* Start RAW RECORDS *

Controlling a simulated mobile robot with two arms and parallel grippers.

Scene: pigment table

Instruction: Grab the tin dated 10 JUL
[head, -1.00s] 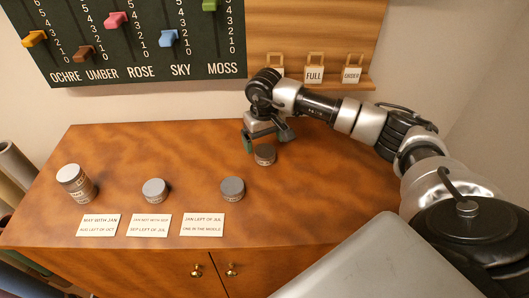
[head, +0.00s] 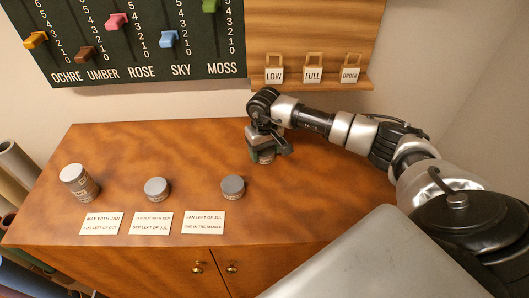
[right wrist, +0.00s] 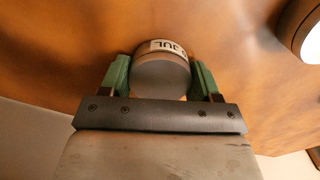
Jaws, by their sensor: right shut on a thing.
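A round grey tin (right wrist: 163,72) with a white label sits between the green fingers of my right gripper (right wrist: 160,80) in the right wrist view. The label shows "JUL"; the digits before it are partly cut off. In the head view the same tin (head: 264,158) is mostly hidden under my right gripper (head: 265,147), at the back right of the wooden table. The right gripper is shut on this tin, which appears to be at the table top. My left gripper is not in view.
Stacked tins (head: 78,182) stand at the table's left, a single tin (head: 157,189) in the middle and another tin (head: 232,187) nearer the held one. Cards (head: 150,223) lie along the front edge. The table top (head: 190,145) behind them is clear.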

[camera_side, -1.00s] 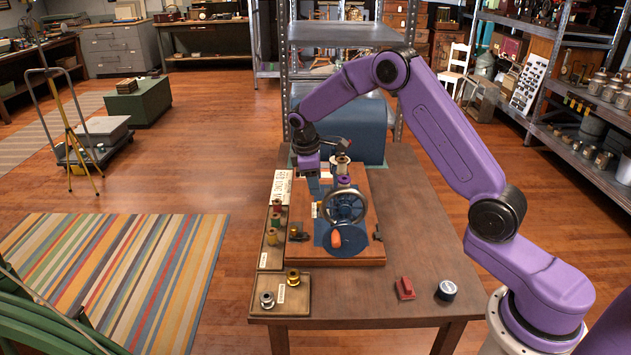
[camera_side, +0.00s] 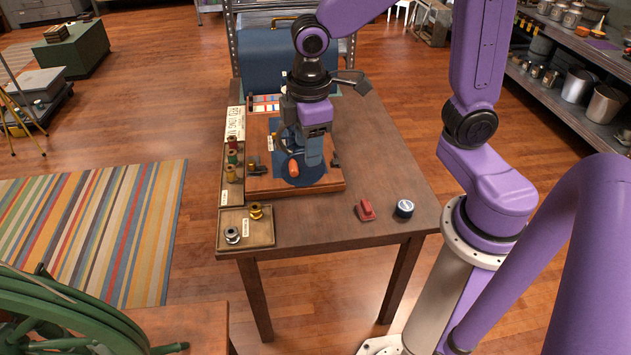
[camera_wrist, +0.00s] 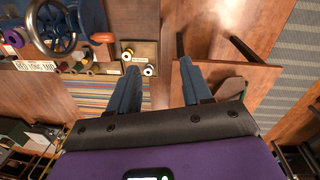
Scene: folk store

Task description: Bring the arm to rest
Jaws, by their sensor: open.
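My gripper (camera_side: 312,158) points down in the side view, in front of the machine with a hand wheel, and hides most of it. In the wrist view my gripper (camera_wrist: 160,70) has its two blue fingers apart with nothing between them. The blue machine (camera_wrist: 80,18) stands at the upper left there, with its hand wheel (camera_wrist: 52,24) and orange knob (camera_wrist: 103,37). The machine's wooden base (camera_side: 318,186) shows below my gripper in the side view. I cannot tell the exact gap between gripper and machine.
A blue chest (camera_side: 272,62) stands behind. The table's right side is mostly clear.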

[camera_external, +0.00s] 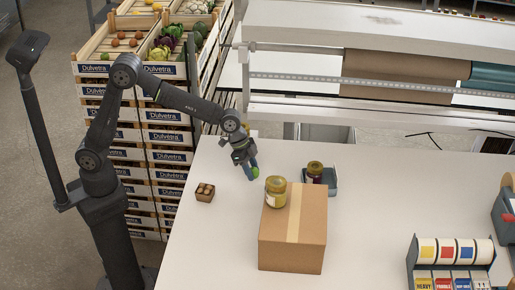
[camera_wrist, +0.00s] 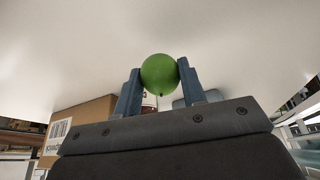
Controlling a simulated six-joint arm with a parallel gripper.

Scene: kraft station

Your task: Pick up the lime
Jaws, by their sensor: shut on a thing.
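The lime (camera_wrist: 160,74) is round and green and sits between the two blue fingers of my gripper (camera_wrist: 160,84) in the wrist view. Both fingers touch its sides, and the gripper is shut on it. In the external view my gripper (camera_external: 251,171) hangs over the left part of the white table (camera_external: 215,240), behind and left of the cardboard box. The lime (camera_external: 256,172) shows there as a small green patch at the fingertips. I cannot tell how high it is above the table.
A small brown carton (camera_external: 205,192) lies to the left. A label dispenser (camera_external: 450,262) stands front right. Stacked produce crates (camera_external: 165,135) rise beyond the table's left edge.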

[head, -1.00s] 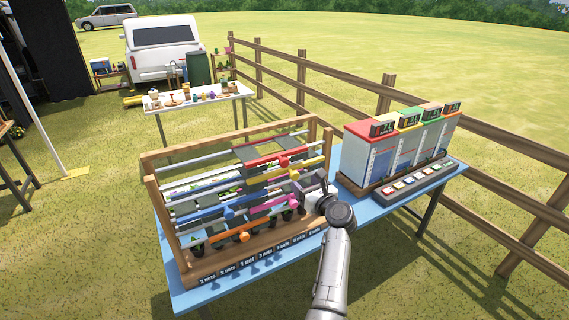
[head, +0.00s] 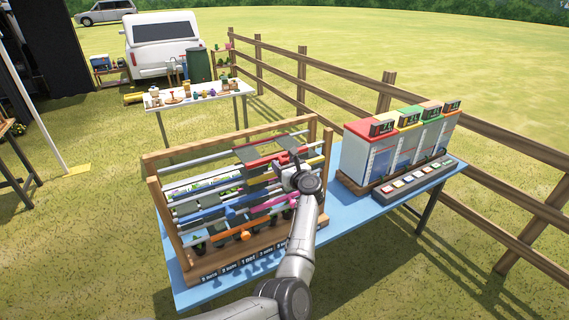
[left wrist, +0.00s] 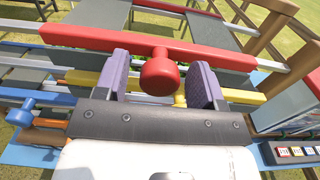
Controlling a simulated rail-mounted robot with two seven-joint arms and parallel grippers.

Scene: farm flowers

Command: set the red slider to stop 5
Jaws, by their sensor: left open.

* End RAW RECORDS *
* Start RAW RECORDS *

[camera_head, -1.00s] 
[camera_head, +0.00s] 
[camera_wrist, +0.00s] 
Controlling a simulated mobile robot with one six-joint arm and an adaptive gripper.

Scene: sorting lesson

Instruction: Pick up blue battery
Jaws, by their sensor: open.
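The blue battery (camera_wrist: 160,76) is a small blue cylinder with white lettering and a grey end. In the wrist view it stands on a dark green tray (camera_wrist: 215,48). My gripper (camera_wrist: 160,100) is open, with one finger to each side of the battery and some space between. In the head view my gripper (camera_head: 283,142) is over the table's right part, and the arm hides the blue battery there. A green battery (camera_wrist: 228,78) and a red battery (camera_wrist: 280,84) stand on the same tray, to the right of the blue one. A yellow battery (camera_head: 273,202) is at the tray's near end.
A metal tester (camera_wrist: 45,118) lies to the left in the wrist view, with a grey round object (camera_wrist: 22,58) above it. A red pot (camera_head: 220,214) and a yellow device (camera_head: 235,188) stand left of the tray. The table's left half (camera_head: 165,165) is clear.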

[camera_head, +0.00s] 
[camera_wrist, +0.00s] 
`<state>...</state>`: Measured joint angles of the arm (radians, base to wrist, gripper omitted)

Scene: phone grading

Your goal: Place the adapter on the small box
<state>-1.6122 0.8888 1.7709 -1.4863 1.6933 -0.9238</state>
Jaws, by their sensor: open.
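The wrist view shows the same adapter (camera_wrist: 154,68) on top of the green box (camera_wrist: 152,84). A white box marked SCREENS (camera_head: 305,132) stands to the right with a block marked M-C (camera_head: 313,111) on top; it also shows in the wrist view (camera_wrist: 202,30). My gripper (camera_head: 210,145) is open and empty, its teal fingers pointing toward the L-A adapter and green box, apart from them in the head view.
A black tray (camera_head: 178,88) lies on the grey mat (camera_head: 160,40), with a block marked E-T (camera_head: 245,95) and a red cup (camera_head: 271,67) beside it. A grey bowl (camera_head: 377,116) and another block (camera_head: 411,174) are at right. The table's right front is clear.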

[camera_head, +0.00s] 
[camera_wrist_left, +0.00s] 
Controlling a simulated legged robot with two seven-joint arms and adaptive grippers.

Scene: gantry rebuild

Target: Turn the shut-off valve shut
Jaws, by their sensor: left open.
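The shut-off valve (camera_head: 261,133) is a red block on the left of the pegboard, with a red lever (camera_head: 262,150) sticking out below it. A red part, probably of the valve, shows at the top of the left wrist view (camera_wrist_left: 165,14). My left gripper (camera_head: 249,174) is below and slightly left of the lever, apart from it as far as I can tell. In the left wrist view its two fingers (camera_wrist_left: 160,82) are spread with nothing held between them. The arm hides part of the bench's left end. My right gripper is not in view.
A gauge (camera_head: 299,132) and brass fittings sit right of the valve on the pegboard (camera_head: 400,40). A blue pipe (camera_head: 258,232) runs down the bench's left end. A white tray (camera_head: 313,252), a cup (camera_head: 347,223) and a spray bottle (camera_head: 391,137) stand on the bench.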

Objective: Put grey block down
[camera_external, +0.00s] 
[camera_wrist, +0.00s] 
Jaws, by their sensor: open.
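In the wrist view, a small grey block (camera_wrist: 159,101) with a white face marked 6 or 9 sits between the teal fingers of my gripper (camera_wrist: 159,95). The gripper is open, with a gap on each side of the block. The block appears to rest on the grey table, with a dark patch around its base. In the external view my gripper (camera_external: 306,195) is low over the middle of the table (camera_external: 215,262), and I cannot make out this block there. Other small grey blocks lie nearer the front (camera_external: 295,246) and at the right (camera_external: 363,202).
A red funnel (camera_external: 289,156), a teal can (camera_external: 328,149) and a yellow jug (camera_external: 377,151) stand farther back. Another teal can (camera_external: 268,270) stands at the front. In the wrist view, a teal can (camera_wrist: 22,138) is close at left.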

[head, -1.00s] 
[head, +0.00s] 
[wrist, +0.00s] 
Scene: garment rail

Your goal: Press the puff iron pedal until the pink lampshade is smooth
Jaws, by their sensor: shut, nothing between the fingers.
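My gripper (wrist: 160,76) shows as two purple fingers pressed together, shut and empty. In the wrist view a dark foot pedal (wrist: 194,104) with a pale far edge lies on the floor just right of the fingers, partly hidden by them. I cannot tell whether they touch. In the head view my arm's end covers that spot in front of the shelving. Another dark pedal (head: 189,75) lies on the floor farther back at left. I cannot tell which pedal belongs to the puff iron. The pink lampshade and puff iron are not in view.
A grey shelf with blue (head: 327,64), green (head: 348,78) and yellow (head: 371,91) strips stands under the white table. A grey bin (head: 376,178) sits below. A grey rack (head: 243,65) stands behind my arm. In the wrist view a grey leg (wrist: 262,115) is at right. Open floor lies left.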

* End RAW RECORDS *

## BRIEF
Write out every line from the entries where "Instruction" appears.

## THE OUTPUT
Instruction: Grab the tin dated 10 JUL
Instruction: Pick up blue battery

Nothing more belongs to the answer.